YY. São inconstitucionais, por violação do princípio do acesso ao direito e tutela jurisdicional efectiva, consagrado no artigo 20.º da Constituição da República Portuguesa, as normas contidas nos artigos 219.º, n.º 3, e 247.º do CPC, quando interpretadas no sentido de que, num processo de insolvência, uma carta dirigida pelo Administrador de Insolvência, não à empresa insolvente, mas à pessoa, sem mandatário constituído, que era gerente da Insolvente à data da apresentação da insolvência, e enviada para a morada da casa dela, sita em comarca diferente da sede da Insolvente, comunicando-lhe apenas que o crédito laboral que a mesma reclamou não foi reconhecido e que, como tal, a reclamante pode “impugnar a lista de créditos reconhecidos, por requerimento dirigido ao Tribunal”, sem que a carta tenha sido acompanhada de cópia da lista de créditos reconhecidos ou de qualquer informação sobre o seu conteúdo, e quando só depois de decorridos 14 dias após a expedição dessa carta passou a existência da lista de créditos a poder ser conhecida e a estar acessível para consulta na plataforma citius, através da qual é tramitado o processo, constitui uma notificação validamente feita à Insolvente, sociedade por quotas com mandatário constituído nos autos, para efeitos de início da contagem do prazo de 10 dias para a Insolvente impugnar a lista de créditos reconhecidos, no sentido de conter os elementos necessários à plena compreensão, pela Insolvente, do seu objecto, para exercício do seu direito de impugnação da lista de créditos reconhecidos.

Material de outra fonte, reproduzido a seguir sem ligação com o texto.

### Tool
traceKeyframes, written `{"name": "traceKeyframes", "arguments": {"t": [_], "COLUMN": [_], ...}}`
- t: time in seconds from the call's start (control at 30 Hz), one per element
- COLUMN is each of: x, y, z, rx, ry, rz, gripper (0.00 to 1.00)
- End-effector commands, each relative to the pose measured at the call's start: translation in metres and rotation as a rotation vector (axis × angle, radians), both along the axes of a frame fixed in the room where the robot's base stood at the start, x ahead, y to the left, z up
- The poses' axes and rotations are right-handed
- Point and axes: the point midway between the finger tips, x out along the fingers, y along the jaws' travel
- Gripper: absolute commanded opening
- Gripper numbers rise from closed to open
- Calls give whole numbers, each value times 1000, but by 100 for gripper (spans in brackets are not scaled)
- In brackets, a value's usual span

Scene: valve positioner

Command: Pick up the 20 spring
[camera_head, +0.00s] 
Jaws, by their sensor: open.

ZZ. É inconstitucional, por violação do princípio do acesso ao direito e tutela jurisdicional efectiva, consagrado no artigo 20.º da Constituição da República Portuguesa, a norma contida no artigo 245.º , n.º 1, alínea b), do CPC, quando interpretada no sentido de que, num processo de insolvência, ao prazo de 10 dias previsto no artigo 130.º, n.º 1, do CIRE, para impugnação da lista de créditos reconhecidos pela Insolvente, com sede na mesma comarca do Tribunal em que corre o processo, e com mandatário constituído nos autos, não acresce a dilação de 5 dias por força de a notificação ser feita em comarca diferente da comarca onde corre o processo, quando o Tribunal considerou que o evento que marcou o início da contagem do prazo de 10 dias foi a notificação dirigida à pessoa que era gerente da Insolvente à data da apresentação da insolvência, sem mandatário constituído, expedida para casa da mesma, que é sita em comarca diferente da do Tribunal onde corre o processo, quando tal carta não foi acompanhada de cópia da lista de créditos reconhecidos ou de qualquer informação sobre o seu conteúdo, e quando só depois de decorridos 14 dias após a expedição dessa carta passou a existência da lista de créditos a poder ser conhecida e a estar acessível para consulta na plataforma citius, através da qual é tramitado o processo.
8. Dos autos não consta que tenham sido apresentadas contra-alegações.
II – Questão prévia - Da legitimidade da insolvente para a impugnação que deduziu
1. Admitido o recurso e remetidos os autos a este tribunal, pela relatora foi proferido o seguinte despacho: Nos termos do art.º 652º, nº 2, al. b) do CPC, cabe à Relação aferir da verificação de circunstâncias que obstem à apreciação do recurso, no que se inclui o pressuposto processual da legitimidade do recorrente para o pedido que deduziu na ação, relativamente ao qual não foi proferida decisão com trânsito em julgado e que pelo presente despacho se suscita para previamente submeter ao contraditório das recorrente e recorrida nos termos dos arts. 652º, nº 1, al. b) e 655º, nº 1 do CPC.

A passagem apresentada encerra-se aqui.